FLINDERS MP Greg Hunt says the federal government is “determined to protect and manage the Great Barrier Reef not just for the coming decades, but for the coming centuries”.
Since its election in late 2013 the government has “put an end to the five massive dredge disposal plans for the Great Barrier Reef Marine Park that were inherited” from the former Labor government”, Mr Hunt, who is also the environment minister, said.
“The Coalition is ending the century-old practice of dumping in the marine park – a practice that was fully embraced by Labor governments at both a federal and state level. I am enshrining this ban in law. This is the first time that any federal Minister has ever done this.”
Mr Hunt’s remarks followed a visit to Hastings last week by members of the Australian Youth Climate Coalition to protest at plans for material dredged for the expansion of the Abbot Point coal port in Queensland to be dumped near environmentally sensitive wetlands.
With their efforts to gain support from Hastings shoppers dampened by rain coalition members gathered for photographs outside Mr Hunt’s office.

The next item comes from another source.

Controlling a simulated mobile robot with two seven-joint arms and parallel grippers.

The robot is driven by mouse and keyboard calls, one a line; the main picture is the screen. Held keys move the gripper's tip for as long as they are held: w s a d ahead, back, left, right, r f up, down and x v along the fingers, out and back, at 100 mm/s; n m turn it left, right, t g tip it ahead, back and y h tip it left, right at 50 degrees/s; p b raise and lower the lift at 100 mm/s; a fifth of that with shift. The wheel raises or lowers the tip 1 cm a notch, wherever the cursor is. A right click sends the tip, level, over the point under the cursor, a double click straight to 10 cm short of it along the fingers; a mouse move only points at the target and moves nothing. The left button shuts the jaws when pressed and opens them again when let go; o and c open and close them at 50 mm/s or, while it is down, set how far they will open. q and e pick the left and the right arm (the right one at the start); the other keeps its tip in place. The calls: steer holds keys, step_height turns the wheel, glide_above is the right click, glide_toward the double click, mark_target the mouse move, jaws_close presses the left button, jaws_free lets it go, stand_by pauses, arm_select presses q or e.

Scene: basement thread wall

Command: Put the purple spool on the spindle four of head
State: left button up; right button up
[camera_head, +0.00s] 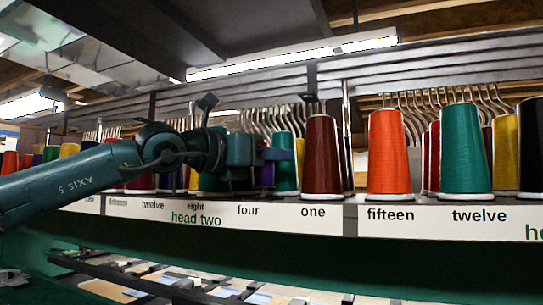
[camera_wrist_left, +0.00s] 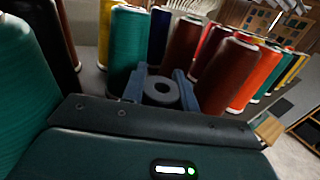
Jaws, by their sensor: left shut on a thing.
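My left gripper (camera_head: 272,154) reaches in from the left at the shelf, above the label "four" of head two. It is shut on the purple spool (camera_head: 265,174), whose purple side shows just below the fingers. In the left wrist view the blue fingers of the gripper (camera_wrist_left: 160,88) stand on both sides of the dark ring-shaped top of the held spool (camera_wrist_left: 162,92). The label "four" (camera_head: 248,211) is on the white strip just below. The spindle and the spool's base are hidden, so I cannot tell whether the spool rests on it. My right gripper is not in view.
A dark red spool (camera_head: 321,155) stands above "one", right of the gripper. A teal spool (camera_head: 285,160) stands close behind the fingers. Orange (camera_head: 389,150) and large teal (camera_head: 464,148) spools stand farther right. Metal hooks hang behind the row. The space in front of the strip is clear.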

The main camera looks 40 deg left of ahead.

Mr Hunt said environment groups had called for onshore disposal at Abbot Point, “which is precisely what we are looking at”.
Youth coalition spokesperson Erica Ransley said their protest was primarily aimed at limiting the amount of coal mined in the Galilee Basin because once it was burnt “it’s game over for action on climate change”.
“Millions of Australians have spoken out against this project – including many voters in Hunt’s own electorate – who perhaps remember that Minister Hunt campaigned to stop the dredging of Port Phillip Bay in 2007. Why wouldn’t he afford the same protection to our national icon, the Great Barrier Reef?
“The buck stops with Minister Hunt – he has the power to do the right thing for our climate and the reef.”
Ms Ransley said a recent study had shown that 90 per cent of Australian coal “must stay in the ground if we want to have a 50 per cent chance of staying below two degrees of global warming”.
The environmental activist group GetUp is backing legal action lodged by the NSW Environmental Defenders Office on behalf of the Mackay Conservation Group to stop Mr Hunt assessing plans to dredge and dump the spoil near Abbot Point.
Mr Hunt has countered by accusing GetUp of “ignoring the truth” and demanding it “explain” its actions.
GetUp has also used social media to rebut Mr Hunt’s claims, including his assertion that the group had “remained overwhelmingly silent as Labor advanced plans for dumping in the marine park as part of the Abbot Point project with 33 preliminary approvals”.
GetUp said it had launched its campaign to save the Great Barrier Reef in 2011, targeting the then federal Labor government “and has kept up the pressure to save the natural wonder ever since. Our campaigning included GetUp’s then biggest ever petition”.
“Our movement followed the Reef Fighting Fund with an incredible year of action, so much so that the government abandoned its plans to dump dredge-spoil at sea and found an alternative,” GetUp stated in a news release.
“Unfortunately, the new plans are terrible. The Queensland government’s own report shows it is the worst possible environmental solution at Abbot Point. (And incidentally, the cheapest).”
The case lodged by the NSW Environmental Defenders Office argues that the emissions from burning the estimated 60 million tonnes a year of coal to be exported from Adani’s Carmichael mine in the Galilee Basin “are big enough to have an impact on global warming and therefore on the Great Barrier Reef”.
“We will argue that the minister failed to consider the greenhouse gas emissions arising from the burning of coal mined from the project and the impact of those emissions on nationally protected matters, such as the Great Barrier Reef,” the defenders office said.
Mr Hunt said a state Labor government in Queensland had “created the Galilee Basin initiative”.
“They allocated the tenements and proposed a 38 million cubic metre dredge plan. It is not a federal government plan it is a state ALP plan and private proposal.”